L’observation vaut d’autant plus que le nom de domaine litigieux fait l’objet d’une simple détention passive (“passive holding”) dont on sait qu’elle est condamnée par les commissions administratives UDRP.
Bien plus, il semble bien, selon les pièces fournies par le Requérant, que le Défendeur a utilisé une adresse mail “[…]@orpeagroupe.com” incluant le nom de domaine litigieux, pour proposer de fausses offres présentées comme émanant d’ORPEA et faussement signées de pseudo-cadres d’Orpéa qui s’avèrent ne pas exister.
Il est donc clair, pour la Commission administrative, que l’enregistrement et l’usage du nom de domaine litigieux ont été faits de mauvaise foi au sens du paragraphe 4(a)(iii) des Principes directeurs.

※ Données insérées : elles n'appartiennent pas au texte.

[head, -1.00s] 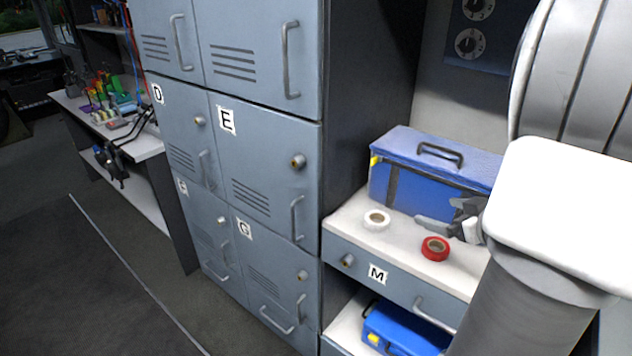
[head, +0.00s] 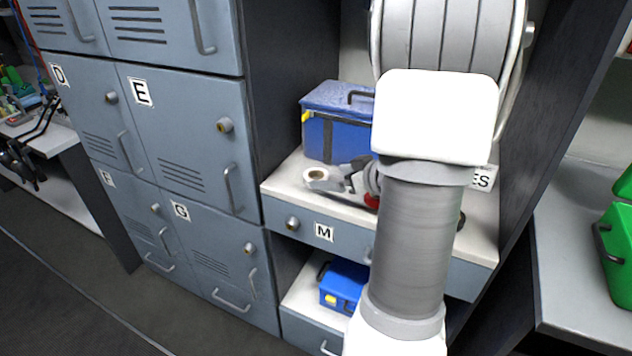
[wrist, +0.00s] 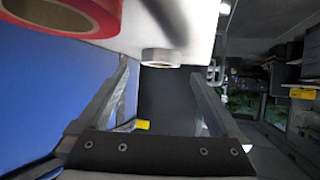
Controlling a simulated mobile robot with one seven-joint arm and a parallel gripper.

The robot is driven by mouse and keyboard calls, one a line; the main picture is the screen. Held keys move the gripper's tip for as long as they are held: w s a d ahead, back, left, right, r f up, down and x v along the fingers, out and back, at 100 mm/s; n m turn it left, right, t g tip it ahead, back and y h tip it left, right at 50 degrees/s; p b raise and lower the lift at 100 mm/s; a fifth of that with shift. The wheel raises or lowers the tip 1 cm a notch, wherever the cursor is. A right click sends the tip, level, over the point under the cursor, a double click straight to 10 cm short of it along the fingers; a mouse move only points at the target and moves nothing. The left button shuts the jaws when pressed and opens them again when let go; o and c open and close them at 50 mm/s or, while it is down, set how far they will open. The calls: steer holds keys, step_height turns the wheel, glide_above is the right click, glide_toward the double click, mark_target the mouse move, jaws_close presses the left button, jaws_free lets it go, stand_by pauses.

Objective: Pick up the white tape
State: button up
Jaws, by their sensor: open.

Pour les raisons exposées ci-dessus, et conformément aux paragraphes 4(i) des Principes directeurs et 15 des Règles d’application, la Commission administrative ordonne que le nom de domaine litigieux <orpeagroupe.com> soit transféré au Requérant.
Michel Vivant
Expert Unique
Le 19 janvier 2021
1 Est attachée à la présente décision, comme Annexe 1, l’instruction de la Commission administrative donnée à l’Unité d’enregistrement en ce qui concerne le transfert du nom de domaine litigieux, incluant le nom du Défendeur. La Commission administrative a déterminé que le nom de domaine litigieux a été enregistré par un tiers qui a usurpé l’identité d’un tiers. La Commission administrative a autorisé le Centre à transmettre l’Annexe 1 à l’Unité d’enregistrement comme faisant partie du dispositif dans la présente procédure mais a indiqué que l’Annexe 1 de la décision ne doit pas être publiée dû aux circonstances du litige.